Valuations Matter Again
Investors are ditching the fanciful narratives for cash-generating businesses as interest rates rise and growth projections fall. Notoriously unprofitable firms, such as ridesharing and meal delivery services, have seen their valuations tumble. Now, investors seek firms that make profits rather than rapid market growth. A famous short-seller, Jim Chanos (profiting from a stock price decline), succinctly stated that if a meal delivery firm cannot make money when everybody is in lockdown and flush with stimulus money, then there is a problem with the business model.
Amid economic uncertainty, rate increases, and uncomfortably persistent inflation, investors are returning to cash-flow generating businesses and shying away from market growth-oriented firms. A study from The Economist divided tech firms on the tech-heavy NASDAQ along profitability using a free cash flow to market capitalization ratio. The higher the ratio, the more cash a firm generates for its relative value.
The researchers found that from the end of 2019 to the peak of November 2021, the low-profitability firms returned 24% to the more boring firms’ 15%. Since the peak, the low-profitability firms have fallen by around 22% to the higher profitability firms’ 8% drop. Over both periods, the higher profitability firms have outperformed by 6%. To further the point, an ETF that focuses on large-cap cash flow generation is up on the year compared to its sister index, which is down on the year.
Bonds are boring to most people, but that is the point. They provide a steady income stream for the investors that effectively loaned their money to a corporation( or government). Bondholders prefer the certainty of income over the riskier prospects of stock performance.
When investors are nervous about the stock market, they tend to flee to US Treasury bonds, which are generally considered the safest investment on the planet. While bonds provide a steady income stream to investors, their market value can vary wildly when interest rates rise or fall.
There is an inverse relationship between bond values and interest rates. When interest rates go up, bond values fall. With the Fed increasing rates at the fastest clip in a generation, US Treasuries are having a terrible year to match.
Commodities are homogenous goods that are interchangeable with units within that type. You can trade ears of corn and be no better or worse off. Examples of commodities are grains, oil, copper, natural gas, pork, and natural gas.
Commodities are also weird. They are tangible assets, not financial ones. They receive their price in the real world based on the demand for their use. They cannot produce cash flow in the future. So, investors avoid holding them directly and use derivative instruments to gain exposure to price fluctuations.
Because commodities receive prices from the real economy (volumetric and not financial), they can perform quite well during broad-based inflation or rapid economic growth.

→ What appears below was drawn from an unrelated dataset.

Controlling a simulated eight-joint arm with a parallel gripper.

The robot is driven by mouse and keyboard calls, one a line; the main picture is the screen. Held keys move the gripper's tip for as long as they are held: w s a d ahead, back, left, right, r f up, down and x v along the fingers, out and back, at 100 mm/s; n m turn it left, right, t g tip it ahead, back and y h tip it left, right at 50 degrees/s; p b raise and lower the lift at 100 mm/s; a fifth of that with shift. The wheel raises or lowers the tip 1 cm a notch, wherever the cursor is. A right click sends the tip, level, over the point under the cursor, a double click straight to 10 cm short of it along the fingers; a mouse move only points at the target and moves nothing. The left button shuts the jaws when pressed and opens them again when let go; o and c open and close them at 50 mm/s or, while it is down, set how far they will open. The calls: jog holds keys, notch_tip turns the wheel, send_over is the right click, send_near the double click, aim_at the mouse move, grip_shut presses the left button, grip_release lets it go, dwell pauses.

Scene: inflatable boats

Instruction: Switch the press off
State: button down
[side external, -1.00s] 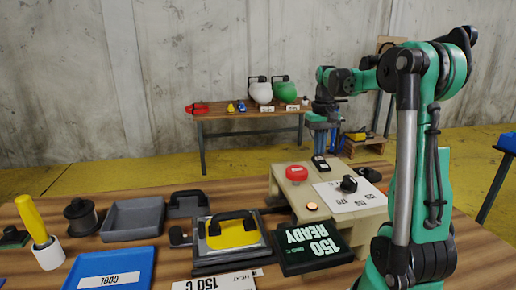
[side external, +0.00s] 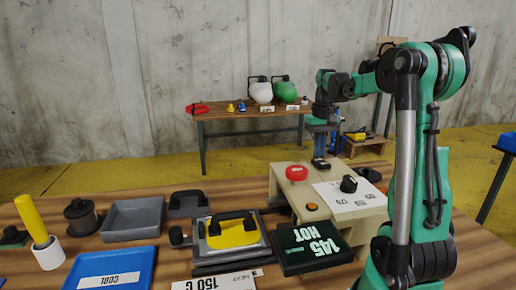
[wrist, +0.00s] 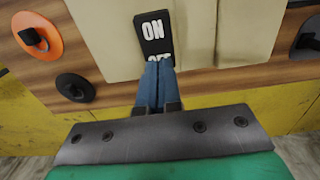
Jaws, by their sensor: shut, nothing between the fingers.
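The beige control box (side external: 283,196) has a red button (side external: 296,172), a black dial (side external: 349,184) on a white panel and a small dull-orange lamp (side external: 311,207). The black rocker switch (side external: 320,164) is at its far edge. In the wrist view, the switch (wrist: 153,30) shows "ON"; the lettering below is partly hidden by my fingertips. The press (side external: 232,234) with yellow top and black handle stands beside a black display (side external: 312,247) reading "145 HOT". My gripper (wrist: 158,64) is shut and empty, its blue fingertips at the switch's lower end; contact is unclear.
A back table (side external: 225,115) holds a white and a green round vessel.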

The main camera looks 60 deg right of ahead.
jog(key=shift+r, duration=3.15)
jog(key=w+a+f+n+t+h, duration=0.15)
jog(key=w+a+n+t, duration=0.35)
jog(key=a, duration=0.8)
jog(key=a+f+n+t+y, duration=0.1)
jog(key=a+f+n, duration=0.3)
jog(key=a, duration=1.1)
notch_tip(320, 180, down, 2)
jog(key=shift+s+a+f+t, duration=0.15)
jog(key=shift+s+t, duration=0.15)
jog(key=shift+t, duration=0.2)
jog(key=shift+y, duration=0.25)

Commodities have performed exceptionally well this year, with the highest inflation in a generation. However, as fears of a global recession loom, commodities tanked in June.
What Investors Can Do
Over the past few years, it was easy to get wrapped up in the stock market mania. It was difficult to avoid seeing the headlines surrounding meme stocks and crypto and not feel left out (money FOMO is the worst FOMO). Easy monetary policy and fiscal stimulus led to speculative risk-taking and frothy asset prices.

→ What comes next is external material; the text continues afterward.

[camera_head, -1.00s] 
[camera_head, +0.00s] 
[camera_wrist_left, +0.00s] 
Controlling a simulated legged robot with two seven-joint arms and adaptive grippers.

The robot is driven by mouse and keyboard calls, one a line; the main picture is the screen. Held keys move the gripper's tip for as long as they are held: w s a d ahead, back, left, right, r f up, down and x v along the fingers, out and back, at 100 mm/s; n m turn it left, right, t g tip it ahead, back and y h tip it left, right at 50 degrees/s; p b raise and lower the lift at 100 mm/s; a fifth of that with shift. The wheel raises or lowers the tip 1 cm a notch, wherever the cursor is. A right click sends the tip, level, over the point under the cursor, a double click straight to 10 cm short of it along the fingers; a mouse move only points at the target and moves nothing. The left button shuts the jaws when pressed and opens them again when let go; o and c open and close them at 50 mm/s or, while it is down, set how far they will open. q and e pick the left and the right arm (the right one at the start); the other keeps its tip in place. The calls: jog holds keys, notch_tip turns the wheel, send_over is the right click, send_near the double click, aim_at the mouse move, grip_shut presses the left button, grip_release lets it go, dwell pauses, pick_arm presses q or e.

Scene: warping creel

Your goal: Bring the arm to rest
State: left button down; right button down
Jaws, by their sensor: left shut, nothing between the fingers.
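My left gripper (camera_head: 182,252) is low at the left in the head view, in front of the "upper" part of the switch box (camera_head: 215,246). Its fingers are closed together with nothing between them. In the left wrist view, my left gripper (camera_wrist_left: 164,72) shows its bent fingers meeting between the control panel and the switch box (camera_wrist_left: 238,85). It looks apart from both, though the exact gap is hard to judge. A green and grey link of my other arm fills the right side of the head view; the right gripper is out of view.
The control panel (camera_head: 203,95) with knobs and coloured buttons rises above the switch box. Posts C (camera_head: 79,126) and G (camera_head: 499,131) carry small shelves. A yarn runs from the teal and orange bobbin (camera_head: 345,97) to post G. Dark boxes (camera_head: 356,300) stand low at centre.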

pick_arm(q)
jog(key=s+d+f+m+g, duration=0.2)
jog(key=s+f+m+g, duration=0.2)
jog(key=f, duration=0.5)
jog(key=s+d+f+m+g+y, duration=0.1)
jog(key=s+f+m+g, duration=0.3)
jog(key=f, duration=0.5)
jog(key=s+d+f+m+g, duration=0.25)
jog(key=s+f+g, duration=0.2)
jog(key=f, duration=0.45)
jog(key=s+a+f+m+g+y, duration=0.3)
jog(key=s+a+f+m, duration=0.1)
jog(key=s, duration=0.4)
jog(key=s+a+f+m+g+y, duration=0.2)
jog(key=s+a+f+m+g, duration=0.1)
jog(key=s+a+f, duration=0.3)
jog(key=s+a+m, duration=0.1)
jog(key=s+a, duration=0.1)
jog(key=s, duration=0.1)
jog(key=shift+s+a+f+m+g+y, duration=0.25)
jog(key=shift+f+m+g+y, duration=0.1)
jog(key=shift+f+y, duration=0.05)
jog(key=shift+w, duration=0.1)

Investors ignored profitability and sent growth stocks soaring, betting on fast revenue and market share growth. Indexes became rather top-heavy with tech names. The biggest names in tech became even more prominent, with the top ten names in the S&P 500 Index accounting for over a quarter of its total value. The epic downfall of some of the top tech stocks (FB and NFLX) dragged indexes along with them.
The reversal in easy money policies forces investors to pay less attention to overly optimistic narratives about “industry disruption” or market growth and focus on business models again. Businesses that produce free cash flow (making money free of most accounting shenanigans) and return capital to investors (dividends or share buybacks) are back in style.
This reversal of fortune is a great time to look at your portfolio. While I philosophically believe in low-cost passive investment funds, there are advantages to diversifying beyond the S&P 500 Index when the Fed tightens monetary policy.
There are other low-cost and passive investment products out there that do not strictly index to the S&P 500. Those funds can focus on size differences, relative value, profitability, global opportunities, and other investment themes. That investment variety can be very beneficial when the most significant names in the index lose the majority of their value relatively quickly. Globally diversified portfolios that ignore strict indexing, focusing on lower market capitalizations, relative value, and profitability have faired relatively well compared to the S&P 500 and NASDAQ 100 indexes.